Его нравственный авторитет - та степень доверия, какое он внушал за пределами своей страны, причем за границами Америки это доверие было гораздо больше, чем когда-либо внутри нее, - не знает параллелей. Может быть, президент Вильсон [9] в первые дни после окончания Первой мировой войны, когда он с триумфом проехал по Парижу и Лондону, внушал почти такое же чувство, но оно быстро исчезло, оставив после себя чувство горького разочарования. Даже противникам президента Рузвельта было ясно, что он не сломится, как сломился президент Вильсон. Но к его престижу и личности он добавил определенную степень политического мастерства - как бы виртуозности, - каким до него ни один американец никогда не обладал. Возможностей реализовать свои планы у него было явно больше, а вероятность пережить в нем горькое разочарование у его сторонников была меньше.

Конечно, он сильно отличался от Вильсона. Они представляют собой два противоположных типа государственных деятелей, в каждом из которых иногда оказываются люди невероятного масштаба [10]. К первому типу относятся люди одной идеи, по сути дела, фанатики. Такой человек, одержимый собственной яркой и понятной ему мечтой, как правило, не понимает ни народа, ни событий.

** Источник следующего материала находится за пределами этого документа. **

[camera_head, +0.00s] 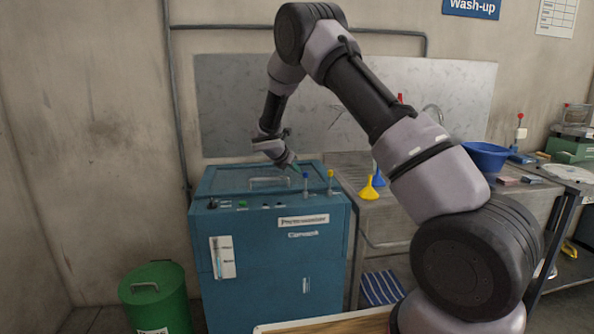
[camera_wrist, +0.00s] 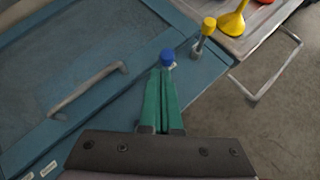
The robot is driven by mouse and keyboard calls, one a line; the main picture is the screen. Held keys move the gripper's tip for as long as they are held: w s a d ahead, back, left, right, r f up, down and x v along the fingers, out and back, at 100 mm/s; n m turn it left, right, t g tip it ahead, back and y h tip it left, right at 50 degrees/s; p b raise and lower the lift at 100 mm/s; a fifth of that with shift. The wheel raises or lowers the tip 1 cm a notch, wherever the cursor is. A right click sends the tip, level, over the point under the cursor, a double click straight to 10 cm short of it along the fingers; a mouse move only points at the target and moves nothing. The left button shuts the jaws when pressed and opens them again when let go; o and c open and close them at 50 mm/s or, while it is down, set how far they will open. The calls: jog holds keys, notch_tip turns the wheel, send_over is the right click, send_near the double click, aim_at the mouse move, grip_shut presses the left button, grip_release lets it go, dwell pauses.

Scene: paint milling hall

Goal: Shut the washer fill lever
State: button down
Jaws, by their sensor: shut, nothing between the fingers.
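The washer (camera_head: 270,250) is a blue cabinet with a lid and a handle (camera_head: 268,182). Two short levers stand at the right of its top front edge, one with a blue knob (camera_head: 306,175) and one with a yellow knob (camera_head: 330,173). I cannot read which is the fill lever. In the wrist view, the blue knob (camera_wrist: 167,56) is just beyond the tips of my gripper (camera_wrist: 161,75), whose green fingers are together and empty. I cannot tell whether they touch it. The yellow knob (camera_wrist: 208,25) is farther right. In the head view, my gripper (camera_head: 294,164) is over the lid.
A steel sink bench (camera_head: 390,208) adjoins the washer on the right, with a yellow funnel (camera_head: 369,189) and a blue basin (camera_head: 484,156). A green bin (camera_head: 155,295) stands at the left on the floor. The wall is close behind the washer.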

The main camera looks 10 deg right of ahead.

У него нет ни сомнений, ни колебаний; собрав всю силу воли, будучи прямолинейным и обладающим властью, он может игнорировать многое, происходящее вне его. Именно эта слепота и упрямая самопоглощенность в определенных ситуациях наделяют его способностью "согнуть" события и людей под установленный им образец. Его сила заключается в том, что слабые и нерешительные люди, не доверяя самим себе или не будучи способными сделать выбор в условиях альтернативы, находят успокоение, мир и силу, подчиняясь руководству единого вождя-сверхчеловека, которому все ясно, чей мир окрашен в односложные цвета - черный и белый, и который идет к своей цели, не глядя ни направо, ни налево, и удерживается на плаву благодаря буйной мечте, засевшей в нем.

Люди такого типа сильно отличаются друг от друга по своим нравственным и интеллектуальным качествам и, подобно силам природы, способны творить в мире и добро и зло. К этому типу принадлежат Гарибальди, Троцкий, Парнелл [11], де Голль, может быть, и Ленин, - различие, которое я провожу, не затрагивает ни нравственности, ни масштаба, это исключительно различие по типу. В рамках этой категории встречаются и великие благодетели, как Вильсон, и такие страшные злодеи, как Гитлер.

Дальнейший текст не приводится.